> I never understood why the more strict rules of XML for HTML never took off
Internet Explorer failing to support XHTML at all (which also forced everyone to serve XHTML with the HTML media type and avoid incompatible syntaxes like self-closing <script />), Firefox at first failing to support progressive rendering of XHTML, a dearth of tooling to emit well-formed XHTML (remember, those were the days of PHP emitting markup by string concatenation) and the resulting fear of pages entirely failing to render (the so-called Yellow Screen of Death), and a side helping of the WHATWG cartel^W organization declaring XHTML "obsolete". It probably didn't help that XHTML did not offer any new features over tag-soup HTML syntax.
I think most of those are actually no longer relevant, so I still kind of hope that XHTML could have a resurgence, and that the tag-soup syntax could be finally discarded. It's long overdue.
> It probably didn't help that XHTML did not offer any new features over tag-soup HTML syntax.
Well, this is not entirely true: XML namespaces enabled attaching arbitrary data to XHTML elements in a much more elegant, orthogonal way than the half-assed solution HTML5 ended up with (the data-* attribute set), and embedding other XML applications like XForms, SVG and MathML (though I am not sure how widely supported this was at the time; some of this was backported into HTML5 anyway, in a way that later led to CVEs). But this is rather niche.
I was there, Gandalf. I was there 30 years ago.
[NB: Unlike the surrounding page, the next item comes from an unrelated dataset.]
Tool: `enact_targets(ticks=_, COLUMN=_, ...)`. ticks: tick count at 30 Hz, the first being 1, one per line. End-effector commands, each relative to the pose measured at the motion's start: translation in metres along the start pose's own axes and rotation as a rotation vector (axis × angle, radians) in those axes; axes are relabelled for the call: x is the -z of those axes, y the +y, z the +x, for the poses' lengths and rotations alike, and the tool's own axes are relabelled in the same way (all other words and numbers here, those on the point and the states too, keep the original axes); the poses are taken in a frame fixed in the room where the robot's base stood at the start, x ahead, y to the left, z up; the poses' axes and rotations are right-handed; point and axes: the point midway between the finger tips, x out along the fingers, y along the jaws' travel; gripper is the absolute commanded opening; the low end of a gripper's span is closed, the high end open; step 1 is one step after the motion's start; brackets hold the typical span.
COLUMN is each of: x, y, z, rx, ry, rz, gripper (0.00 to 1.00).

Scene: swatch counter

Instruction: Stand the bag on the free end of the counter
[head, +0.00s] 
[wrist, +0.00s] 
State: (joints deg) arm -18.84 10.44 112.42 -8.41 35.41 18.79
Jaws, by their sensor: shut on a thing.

I was there when the strength of men failed.
Netscape started this. NCSA was in favor of XML style rules over SGML, but Netscape embraced SGML leniency fully and several tools of that era generated web pages that only rendered properly in Netscape. So people voted with their feet and went to the panderers. If I had a dollar for every time someone told me, “well it works in Netscape” I’d be retired by now.
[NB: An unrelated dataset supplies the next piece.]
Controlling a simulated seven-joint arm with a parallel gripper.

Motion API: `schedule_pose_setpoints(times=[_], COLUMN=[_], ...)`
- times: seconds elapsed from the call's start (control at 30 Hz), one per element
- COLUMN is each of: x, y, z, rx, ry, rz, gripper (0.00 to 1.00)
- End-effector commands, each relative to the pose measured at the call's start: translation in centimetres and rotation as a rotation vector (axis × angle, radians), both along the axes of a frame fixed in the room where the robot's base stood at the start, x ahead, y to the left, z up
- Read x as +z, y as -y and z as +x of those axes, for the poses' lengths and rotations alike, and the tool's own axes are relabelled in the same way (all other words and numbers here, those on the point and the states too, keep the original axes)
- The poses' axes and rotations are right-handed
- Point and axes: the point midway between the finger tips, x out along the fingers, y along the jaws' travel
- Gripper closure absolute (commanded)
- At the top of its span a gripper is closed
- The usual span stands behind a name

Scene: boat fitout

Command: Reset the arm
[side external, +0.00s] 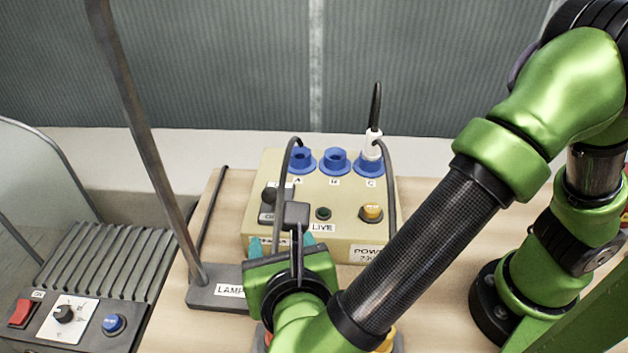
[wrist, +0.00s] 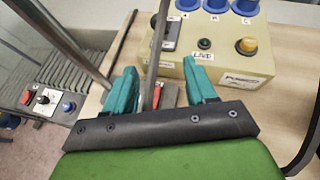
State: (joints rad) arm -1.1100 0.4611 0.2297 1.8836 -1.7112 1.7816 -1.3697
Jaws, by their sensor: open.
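My gripper (side external: 281,243) is low over the bench, in front of the cream power box (side external: 335,240). Its two teal fingers stand apart with the tips toward the box. In the wrist view my gripper (wrist: 159,70) is open. A thin grey post or cable passes between or behind the fingers; I cannot tell which. A small red thing (wrist: 168,93) shows beyond the gap. My wrist hides part of the bench, and something yellow shows partly under my arm.
The box has blue sockets A (side external: 300,160), B (side external: 335,160) and C, a white plug (side external: 371,144) at C, and a yellow button (side external: 372,213). The lamp base (side external: 215,292) and its slanted pole (side external: 145,135) stand left. A ribbed unit (side external: 105,262) sits further left.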

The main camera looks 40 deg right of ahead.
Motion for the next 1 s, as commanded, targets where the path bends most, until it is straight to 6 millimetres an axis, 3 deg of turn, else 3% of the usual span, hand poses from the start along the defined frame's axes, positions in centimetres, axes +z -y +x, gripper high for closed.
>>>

Emitting correct XHTML was not that hard. The biggest problem was that browsers supported plugins that could corrupt whole page. If you created XHTML webpage you had to handle bug reports caused by poorly written plugins.
What I never understood was why, for HTML specifically, syntax errors are such a fundamental unsolvable problem that it's essential that browsers accept bad content.
Meanwhile, in any other formal language (including JS and CSS!), the standard assumption is that syntax errors are fatal, the responsibility for fixing lies with the page author, but also that fixing those errors is not a difficult problem.
Why is this a problem for HTML - and only HTML?